De « Mama Nette », à « Emy », en passant par « Tiombo », « Fam couma ou « Loin ici », « Mo ale », « Fek la », « Lao », « Ma » et « Roseda » – une reprise de Ti-Frer, le père du séga -, ces chansons évoquent la vie dans l’archipel des Mascareignes composé de l’île Maurice, l’île de La Réunion et l’île Rodrigues. « Mama Nette » est un diminutif pour Antoinette, la grand-mère de Yannick Nannette. Ce titre reprend les épisodes où celle-ci intimaient les enfants à s’abriter lorsque l’orage grondait tout en criant la tante Marie pour qu’elle ramasse le linge.   

« Emy » est le nom de la nièce de Yannick Nanette. Il évoque les tourments de la famille lorsqu’elle tombe malade. « Le village où j’ai grandi est à majorité hindoue, d’où le récit d’un recours à un guérisseur alors que dans le blues américain, l’on s’en tient surtout au vaudou. Le bhojpuri, un dialecte indien, se retrouve aussi dans ‘Ma’ celle qui nous a porté et qui nous a tenu dans le pan de sa robe lorsqu’on était en bas-âge », relate-t-il. « Tiombo », qui signifie tiens bon, parle d’un pêcheur qui se doit se démener contre les éléments pour pouvoir nourrir ses enfants.  
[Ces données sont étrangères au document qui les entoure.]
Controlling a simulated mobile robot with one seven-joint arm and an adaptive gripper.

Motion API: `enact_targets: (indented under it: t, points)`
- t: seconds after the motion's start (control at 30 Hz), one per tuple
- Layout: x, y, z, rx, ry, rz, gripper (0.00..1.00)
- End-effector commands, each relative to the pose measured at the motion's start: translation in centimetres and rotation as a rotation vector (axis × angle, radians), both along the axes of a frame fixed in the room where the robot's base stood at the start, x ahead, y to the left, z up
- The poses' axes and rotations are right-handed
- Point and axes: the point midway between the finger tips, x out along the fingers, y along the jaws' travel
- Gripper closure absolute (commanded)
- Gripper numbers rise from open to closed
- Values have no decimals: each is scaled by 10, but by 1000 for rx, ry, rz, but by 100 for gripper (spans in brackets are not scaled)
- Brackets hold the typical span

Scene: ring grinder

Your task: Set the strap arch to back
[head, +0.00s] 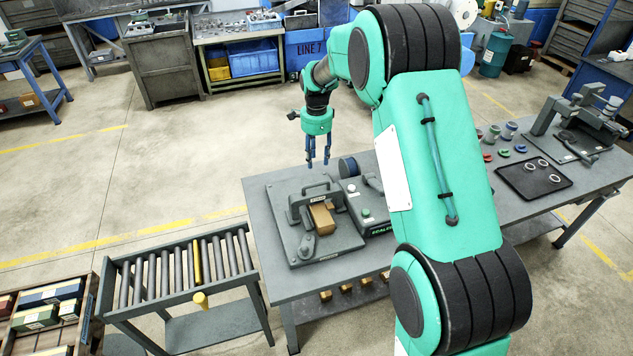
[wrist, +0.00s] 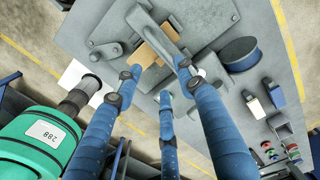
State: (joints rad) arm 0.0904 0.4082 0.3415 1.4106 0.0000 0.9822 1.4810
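The strap arch (head: 318,188) is a dark grey handle-like frame on a grey machine plate (head: 285,195) on the workbench. A tan block (head: 322,217) sits at the arch, partly covered by it. In the wrist view the tan block (wrist: 158,45) shows beyond the fingers, with grey arch parts beside it that are hard to tell apart. My gripper (head: 318,163) hangs above and behind the arch, apart from it, with its blue fingers pointing down. In the wrist view my gripper (wrist: 160,77) has its fingers spread and nothing between them.
A dark blue roll (head: 348,167) and a control box (head: 366,205) with a green button stand right of the machine. A lever with a round knob (head: 308,240) is at the plate's front. A roller conveyor (head: 175,275) stands left of the bench. My arm hides the bench's middle.

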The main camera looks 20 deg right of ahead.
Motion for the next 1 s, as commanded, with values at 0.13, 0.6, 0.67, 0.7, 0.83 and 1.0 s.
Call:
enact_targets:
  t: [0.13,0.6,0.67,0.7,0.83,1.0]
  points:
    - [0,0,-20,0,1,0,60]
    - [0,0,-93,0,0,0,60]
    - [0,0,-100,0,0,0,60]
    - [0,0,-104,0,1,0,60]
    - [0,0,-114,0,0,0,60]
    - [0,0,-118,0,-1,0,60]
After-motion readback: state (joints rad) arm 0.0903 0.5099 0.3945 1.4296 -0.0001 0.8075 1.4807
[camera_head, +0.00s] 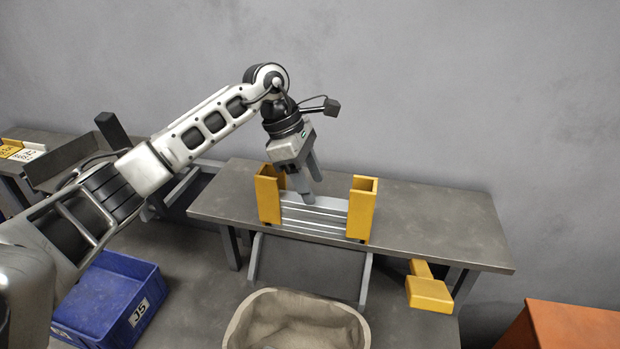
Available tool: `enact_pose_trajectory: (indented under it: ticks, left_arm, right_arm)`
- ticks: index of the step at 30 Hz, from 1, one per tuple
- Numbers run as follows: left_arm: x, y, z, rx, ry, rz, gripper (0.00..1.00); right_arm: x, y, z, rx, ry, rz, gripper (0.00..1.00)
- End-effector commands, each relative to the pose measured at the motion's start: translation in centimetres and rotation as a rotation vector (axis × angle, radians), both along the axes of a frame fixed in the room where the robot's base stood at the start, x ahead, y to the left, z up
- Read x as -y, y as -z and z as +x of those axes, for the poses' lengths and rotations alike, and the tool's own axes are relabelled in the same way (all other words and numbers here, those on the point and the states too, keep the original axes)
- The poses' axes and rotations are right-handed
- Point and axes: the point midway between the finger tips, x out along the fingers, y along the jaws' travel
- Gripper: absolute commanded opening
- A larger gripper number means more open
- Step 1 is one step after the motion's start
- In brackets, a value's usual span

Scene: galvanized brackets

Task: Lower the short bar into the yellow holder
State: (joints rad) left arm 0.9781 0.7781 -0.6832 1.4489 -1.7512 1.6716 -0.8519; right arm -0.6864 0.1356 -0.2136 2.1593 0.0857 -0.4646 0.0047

« Fekla » revient sur le décès du père de Yannick Nannette. Il lui fait la promesse qu’ils se reverront au ciel. « Mo ale » est un titre que nombre de jeunes vont s’identifier. Il parle des envies d’ailleurs, l’île ne garantissant pas d’avenir pour ceux qui sont mal-nés, ceux qui ont eu le malheur d’être né créole – de descendance africaine – pour les uns… voire hindou pour les autres.  

Les thèmes récurrents que sont la vie, la mort, l’amour et l’espérance foisonnent dans l’album deux artistes qui cheminent ensemble depuis 2012. Avec plus de 800 concerts à leur actif, ils se sont produits au Montreux Jazz et au Festival de Jazz de Montréal tout en assurant la première des concerts de Johnny Hallyday, voire de Ben Harper, Mavis Staples et Charlie Winston. Après la Suisse, le duo sera en tournée au Canada la semaine prochaine.  

Après le Festival les Oreilles en Pointe, à Saint-Étienne, il sera à Avignon et à Paris, entre autres, en novembre. Durant le premier trimestre de 2024, The Two se produira sans doute à Maurice et à La Réunion.